_EXERCISE PROMPT_.
In the copy, keep every record exact and leave out all images.

_THE DATA_.
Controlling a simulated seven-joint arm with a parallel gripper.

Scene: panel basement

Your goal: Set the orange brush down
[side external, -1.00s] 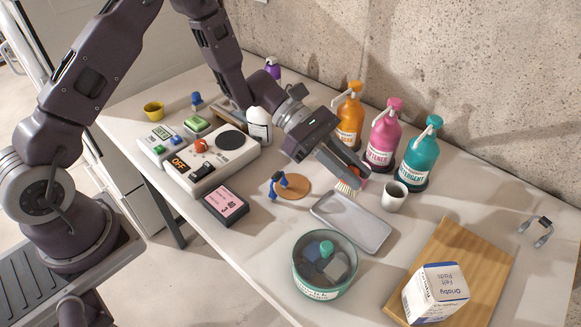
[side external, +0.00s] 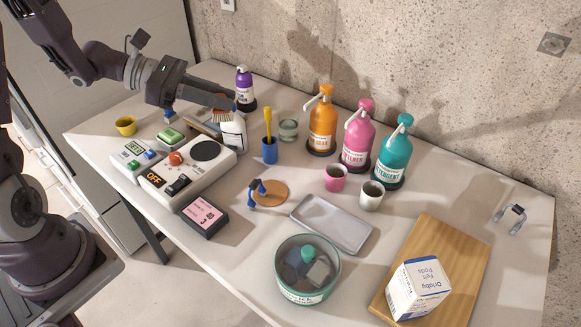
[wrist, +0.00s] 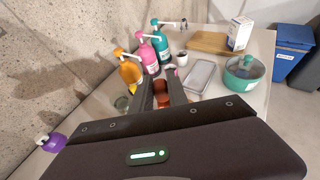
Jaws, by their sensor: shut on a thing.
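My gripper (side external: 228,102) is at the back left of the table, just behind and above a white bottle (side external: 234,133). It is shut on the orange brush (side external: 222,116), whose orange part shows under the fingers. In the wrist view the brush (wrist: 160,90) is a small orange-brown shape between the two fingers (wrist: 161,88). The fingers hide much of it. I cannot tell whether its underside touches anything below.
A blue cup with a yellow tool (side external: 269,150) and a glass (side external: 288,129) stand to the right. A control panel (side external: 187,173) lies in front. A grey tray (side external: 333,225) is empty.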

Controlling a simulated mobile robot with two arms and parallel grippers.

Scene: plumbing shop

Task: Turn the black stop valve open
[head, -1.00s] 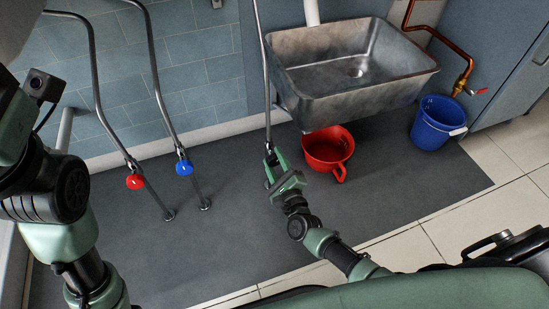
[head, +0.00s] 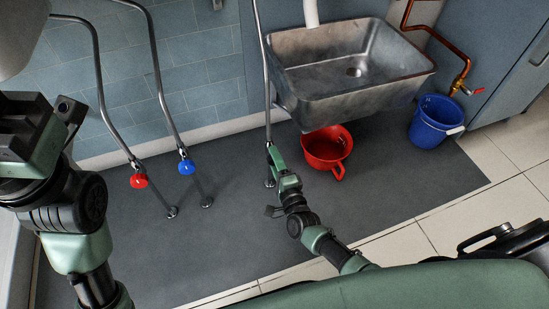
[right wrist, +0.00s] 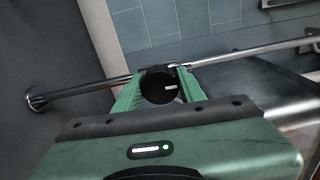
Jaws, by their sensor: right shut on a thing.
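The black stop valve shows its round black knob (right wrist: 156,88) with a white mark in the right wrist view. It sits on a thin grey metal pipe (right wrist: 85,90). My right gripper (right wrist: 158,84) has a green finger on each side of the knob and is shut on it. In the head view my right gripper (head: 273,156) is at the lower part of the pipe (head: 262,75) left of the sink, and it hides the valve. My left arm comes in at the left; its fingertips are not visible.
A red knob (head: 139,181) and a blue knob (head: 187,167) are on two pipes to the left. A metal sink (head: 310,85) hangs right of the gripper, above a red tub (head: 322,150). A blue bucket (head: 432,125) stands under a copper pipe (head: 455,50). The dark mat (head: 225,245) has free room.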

_OUTPUT BELOW_.
Controlling a simulated seven-joint arm with a parallel gripper.

Scene: panel basement

Your goal: Set the orange brush down
[side external, -1.00s] 
[side external, +0.00s] 
[wrist, +0.00s] 
Jaws, by their sensor: shut on a thing.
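My gripper (side external: 228,102) is at the back left of the table, just behind and above a white bottle (side external: 234,133). It is shut on the orange brush (side external: 222,116), whose orange part shows under the fingers. In the wrist view the brush (wrist: 160,90) is a small orange-brown shape between the two fingers (wrist: 161,88). The fingers hide much of it. I cannot tell whether its underside touches anything below.
A blue cup with a yellow tool (side external: 269,150) and a glass (side external: 288,129) stand to the right. A control panel (side external: 187,173) lies in front. A grey tray (side external: 333,225) is empty.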

Controlling a simulated mobile robot with two arms and parallel grippers.

Scene: plumbing shop

Task: Turn the black stop valve open
[head, -1.00s] 
[head, +0.00s] 
[right wrist, +0.00s] 
Jaws, by their sensor: right shut on a thing.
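The black stop valve shows its round black knob (right wrist: 156,88) with a white mark in the right wrist view. It sits on a thin grey metal pipe (right wrist: 85,90). My right gripper (right wrist: 158,84) has a green finger on each side of the knob and is shut on it. In the head view my right gripper (head: 273,156) is at the lower part of the pipe (head: 262,75) left of the sink, and it hides the valve. My left arm comes in at the left; its fingertips are not visible.
A red knob (head: 139,181) and a blue knob (head: 187,167) are on two pipes to the left. A metal sink (head: 310,85) hangs right of the gripper, above a red tub (head: 322,150). A blue bucket (head: 432,125) stands under a copper pipe (head: 455,50). The dark mat (head: 225,245) has free room.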

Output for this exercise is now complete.